### EXERCISE GOAL
Reproduce all of the listing below without alteration.

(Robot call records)
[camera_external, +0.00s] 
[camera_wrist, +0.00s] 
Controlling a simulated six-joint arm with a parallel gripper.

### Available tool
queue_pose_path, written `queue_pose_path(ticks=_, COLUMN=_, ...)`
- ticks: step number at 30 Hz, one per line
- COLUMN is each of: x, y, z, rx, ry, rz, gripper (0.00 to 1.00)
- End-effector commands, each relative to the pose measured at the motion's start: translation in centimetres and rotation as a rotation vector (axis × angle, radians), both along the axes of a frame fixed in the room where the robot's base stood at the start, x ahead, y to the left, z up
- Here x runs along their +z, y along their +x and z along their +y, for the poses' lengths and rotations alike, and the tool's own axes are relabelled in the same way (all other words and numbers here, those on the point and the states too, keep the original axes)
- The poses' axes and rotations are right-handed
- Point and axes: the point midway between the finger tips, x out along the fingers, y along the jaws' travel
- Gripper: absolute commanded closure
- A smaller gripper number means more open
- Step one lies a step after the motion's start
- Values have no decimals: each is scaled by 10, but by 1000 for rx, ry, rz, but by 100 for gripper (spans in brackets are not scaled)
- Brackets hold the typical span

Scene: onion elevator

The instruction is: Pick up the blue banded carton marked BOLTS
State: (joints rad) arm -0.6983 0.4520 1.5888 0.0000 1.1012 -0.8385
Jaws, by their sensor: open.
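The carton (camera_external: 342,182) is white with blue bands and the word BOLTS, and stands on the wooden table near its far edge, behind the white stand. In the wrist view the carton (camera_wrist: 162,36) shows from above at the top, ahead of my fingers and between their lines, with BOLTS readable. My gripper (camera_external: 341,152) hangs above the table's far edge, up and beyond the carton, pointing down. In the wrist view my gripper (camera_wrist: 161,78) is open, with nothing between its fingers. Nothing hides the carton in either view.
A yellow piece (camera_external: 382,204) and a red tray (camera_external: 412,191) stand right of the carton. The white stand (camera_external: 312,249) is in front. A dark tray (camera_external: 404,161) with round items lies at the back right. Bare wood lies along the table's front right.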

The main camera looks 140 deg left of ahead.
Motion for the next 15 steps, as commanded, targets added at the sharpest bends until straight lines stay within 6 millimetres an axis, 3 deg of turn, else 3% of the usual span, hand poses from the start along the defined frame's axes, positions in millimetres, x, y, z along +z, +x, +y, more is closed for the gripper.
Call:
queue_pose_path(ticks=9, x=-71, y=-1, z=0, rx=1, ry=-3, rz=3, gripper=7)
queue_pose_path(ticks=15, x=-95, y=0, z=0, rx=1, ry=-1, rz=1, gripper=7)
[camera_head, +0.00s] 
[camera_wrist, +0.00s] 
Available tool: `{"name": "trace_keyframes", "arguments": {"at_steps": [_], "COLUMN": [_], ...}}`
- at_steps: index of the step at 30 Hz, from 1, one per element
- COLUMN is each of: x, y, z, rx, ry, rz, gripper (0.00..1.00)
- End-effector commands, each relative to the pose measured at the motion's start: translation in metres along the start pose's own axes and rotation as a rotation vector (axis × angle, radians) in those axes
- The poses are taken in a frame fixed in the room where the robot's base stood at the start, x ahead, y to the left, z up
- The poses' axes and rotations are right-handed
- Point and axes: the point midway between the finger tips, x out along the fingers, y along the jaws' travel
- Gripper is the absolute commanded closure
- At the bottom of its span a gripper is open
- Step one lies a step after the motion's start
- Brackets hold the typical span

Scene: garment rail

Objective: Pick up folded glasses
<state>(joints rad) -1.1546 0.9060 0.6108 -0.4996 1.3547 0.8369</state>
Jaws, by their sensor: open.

### REPLY TO THE TASK
[camera_external, +0.00s] 
[camera_wrist, +0.00s] 
Controlling a simulated six-joint arm with a parallel gripper.

### Available tool
queue_pose_path, written `queue_pose_path(ticks=_, COLUMN=_, ...)`
- ticks: step number at 30 Hz, one per line
- COLUMN is each of: x, y, z, rx, ry, rz, gripper (0.00 to 1.00)
- End-effector commands, each relative to the pose measured at the motion's start: translation in centimetres and rotation as a rotation vector (axis × angle, radians), both along the axes of a frame fixed in the room where the robot's base stood at the start, x ahead, y to the left, z up
- Here x runs along their +z, y along their +x and z along their +y, for the poses' lengths and rotations alike, and the tool's own axes are relabelled in the same way (all other words and numbers here, those on the point and the states too, keep the original axes)
- The poses' axes and rotations are right-handed
- Point and axes: the point midway between the finger tips, x out along the fingers, y along the jaws' travel
- Gripper: absolute commanded closure
- A smaller gripper number means more open
- Step one lies a step after the motion's start
- Values have no decimals: each is scaled by 10, but by 1000 for rx, ry, rz, but by 100 for gripper (spans in brackets are not scaled)
- Brackets hold the typical span

Scene: onion elevator

The instruction is: Pick up the blue banded carton marked BOLTS
State: (joints rad) arm -0.6983 0.4520 1.5888 0.0000 1.1012 -0.8385
Jaws, by their sensor: open.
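The carton (camera_external: 342,182) is white with blue bands and the word BOLTS, and stands on the wooden table near its far edge, behind the white stand. In the wrist view the carton (camera_wrist: 162,36) shows from above at the top, ahead of my fingers and between their lines, with BOLTS readable. My gripper (camera_external: 341,152) hangs above the table's far edge, up and beyond the carton, pointing down. In the wrist view my gripper (camera_wrist: 161,78) is open, with nothing between its fingers. Nothing hides the carton in either view.
A yellow piece (camera_external: 382,204) and a red tray (camera_external: 412,191) stand right of the carton. The white stand (camera_external: 312,249) is in front. A dark tray (camera_external: 404,161) with round items lies at the back right. Bare wood lies along the table's front right.

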The main camera looks 140 deg left of ahead.
Motion for the next 15 steps, as commanded, targets added at the sharpest bends until straight lines stay within 6 millimetres an axis, 3 deg of turn, else 3% of the usual span, hand poses from the start along the defined frame's axes, positions in millimetres, x, y, z along +z, +x, +y, more is closed for the gripper.
Call:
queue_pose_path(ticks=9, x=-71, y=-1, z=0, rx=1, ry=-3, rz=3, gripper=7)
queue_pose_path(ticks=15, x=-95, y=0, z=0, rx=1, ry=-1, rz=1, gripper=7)
[camera_head, +0.00s] 
[camera_wrist, +0.00s] 
Available tool: `{"name": "trace_keyframes", "arguments": {"at_steps": [_], "COLUMN": [_], ...}}`
- at_steps: index of the step at 30 Hz, from 1, one per element
- COLUMN is each of: x, y, z, rx, ry, rz, gripper (0.00..1.00)
- End-effector commands, each relative to the pose measured at the motion's start: translation in metres along the start pose's own axes and rotation as a rotation vector (axis × angle, radians) in those axes
- The poses are taken in a frame fixed in the room where the robot's base stood at the start, x ahead, y to the left, z up
- The poses' axes and rotations are right-handed
- Point and axes: the point midway between the finger tips, x out along the fingers, y along the jaws' travel
- Gripper is the absolute commanded closure
- At the bottom of its span a gripper is open
- Step one lies a step after the motion's start
- Brackets hold the typical span

Scene: garment rail

Objective: Pick up folded glasses
<state>(joints rad) -1.1546 0.9060 0.6108 -0.4996 1.3547 0.8369</state>
Jaws, by their sensor: open.

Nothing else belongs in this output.